Show: Chicago Human Rhythm Project This fall's special guest, Step Afrika!, makes its Chicago debut with a sweeping look at African and African-American forms, from Zulu dances and the gumboot style that originated with South African gold miners to stepping and hip-hop.
8pm, Harris Theater for Music and Dance, 205 E. Randolph, 312-334-7777
Dinner: The Gage, 24 S. Michigan, 312-372-4243. The extensive drinks list features specialty and vintage cocktails like the Champagne Charlie (champagne and Grand Marnier with a sugar cube soaked in blood orange bitters).

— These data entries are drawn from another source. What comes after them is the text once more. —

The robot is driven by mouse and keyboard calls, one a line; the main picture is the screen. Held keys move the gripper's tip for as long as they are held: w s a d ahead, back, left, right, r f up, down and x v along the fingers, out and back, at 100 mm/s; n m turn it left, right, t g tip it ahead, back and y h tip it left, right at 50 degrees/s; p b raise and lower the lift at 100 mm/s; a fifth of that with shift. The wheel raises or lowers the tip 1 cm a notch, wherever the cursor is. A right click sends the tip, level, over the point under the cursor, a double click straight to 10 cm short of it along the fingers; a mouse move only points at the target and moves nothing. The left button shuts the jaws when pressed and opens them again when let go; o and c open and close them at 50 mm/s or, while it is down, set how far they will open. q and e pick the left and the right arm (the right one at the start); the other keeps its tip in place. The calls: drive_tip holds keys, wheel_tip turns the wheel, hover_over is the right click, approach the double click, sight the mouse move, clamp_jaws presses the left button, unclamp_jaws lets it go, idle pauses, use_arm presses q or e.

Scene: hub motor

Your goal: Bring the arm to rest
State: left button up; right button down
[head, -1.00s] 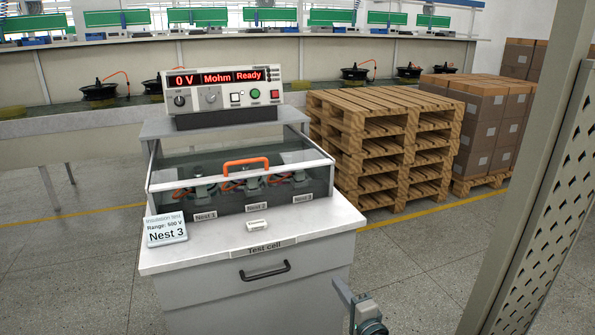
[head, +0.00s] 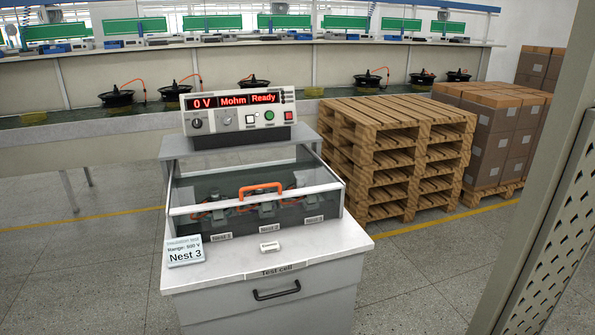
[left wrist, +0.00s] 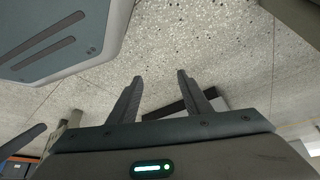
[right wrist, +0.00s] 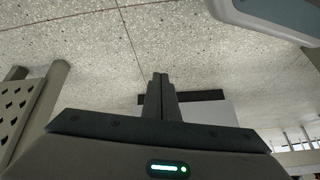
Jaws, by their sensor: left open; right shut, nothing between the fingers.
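Neither gripper shows in the head view. In the left wrist view my left gripper (left wrist: 160,84) has its two dark fingers spread apart, with nothing between them and speckled floor beyond. In the right wrist view my right gripper (right wrist: 160,76) has its two fingers pressed together, with nothing held. In the head view the test cell (head: 265,275) stands ahead with its clear lid with an orange handle (head: 261,187) down over the nests. The tester display (head: 235,101) on top reads 0 V, Mohm, Ready.
A card marked Nest 3 (head: 185,252) stands at the cell's front left, and a small label (head: 270,246) lies on its top. Stacked wooden pallets (head: 395,155) and boxes (head: 500,135) stand to the right. A long bench (head: 60,125) holds several motors behind. A perforated post (head: 550,220) is at right.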

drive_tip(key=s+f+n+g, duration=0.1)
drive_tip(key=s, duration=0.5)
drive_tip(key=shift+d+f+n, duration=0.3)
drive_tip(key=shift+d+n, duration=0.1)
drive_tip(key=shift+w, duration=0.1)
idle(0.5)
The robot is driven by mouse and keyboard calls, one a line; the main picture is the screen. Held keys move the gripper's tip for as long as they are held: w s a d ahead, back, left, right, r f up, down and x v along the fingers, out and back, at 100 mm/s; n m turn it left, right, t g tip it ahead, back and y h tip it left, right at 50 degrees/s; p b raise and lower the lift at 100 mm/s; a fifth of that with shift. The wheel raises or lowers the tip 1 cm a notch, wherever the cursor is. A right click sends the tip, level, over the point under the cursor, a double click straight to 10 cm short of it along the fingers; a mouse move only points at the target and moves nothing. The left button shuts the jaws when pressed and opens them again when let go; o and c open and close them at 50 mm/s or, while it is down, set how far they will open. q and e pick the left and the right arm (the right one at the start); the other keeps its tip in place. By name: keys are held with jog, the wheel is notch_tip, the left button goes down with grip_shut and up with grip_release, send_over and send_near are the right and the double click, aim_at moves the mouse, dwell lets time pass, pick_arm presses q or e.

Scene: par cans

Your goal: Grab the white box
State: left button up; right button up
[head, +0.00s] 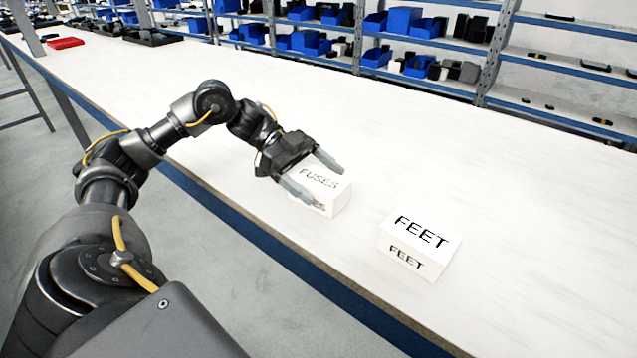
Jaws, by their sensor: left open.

The one-page menu has surprising breadth without seeming scattershot: there are half a dozen steaks and burgers alongside more unusual offerings like roast saddle of elk and caramelized lobster with lemon quinoa.
Show: These Shining Lives Rivendell Theatre brings back a hit from last winter, Melanie Marnich's based-on-fact play about flapper-era women who earned unprecedented financial independence painting glow-in-the-dark watch faces at Ottawa, Illinois's Radium Dial Company.
$22-$35, Raven Theater, 6157 N. Clark, 773-334-7728.
Dinner: Ethiopian Diamond, 6120 N. Broadway, 773-338-6100. At this large, shabby-comfortable Edgewater storefront there are savory watts (stews) with beef, chicken, lamb, and fish, but vegetarians never need feel deprived. Vegan options include a spicy red lentil watt; yellow split pea watt; gomen (oniony collard greens); slightly sour tikil gomen (cabbage and carrots); and a mild watt made with potatoes and large chunks of carrot, all served on injera, the large, spongy pancake made with flour from teff, a tiny grain indigenous to Ethiopia.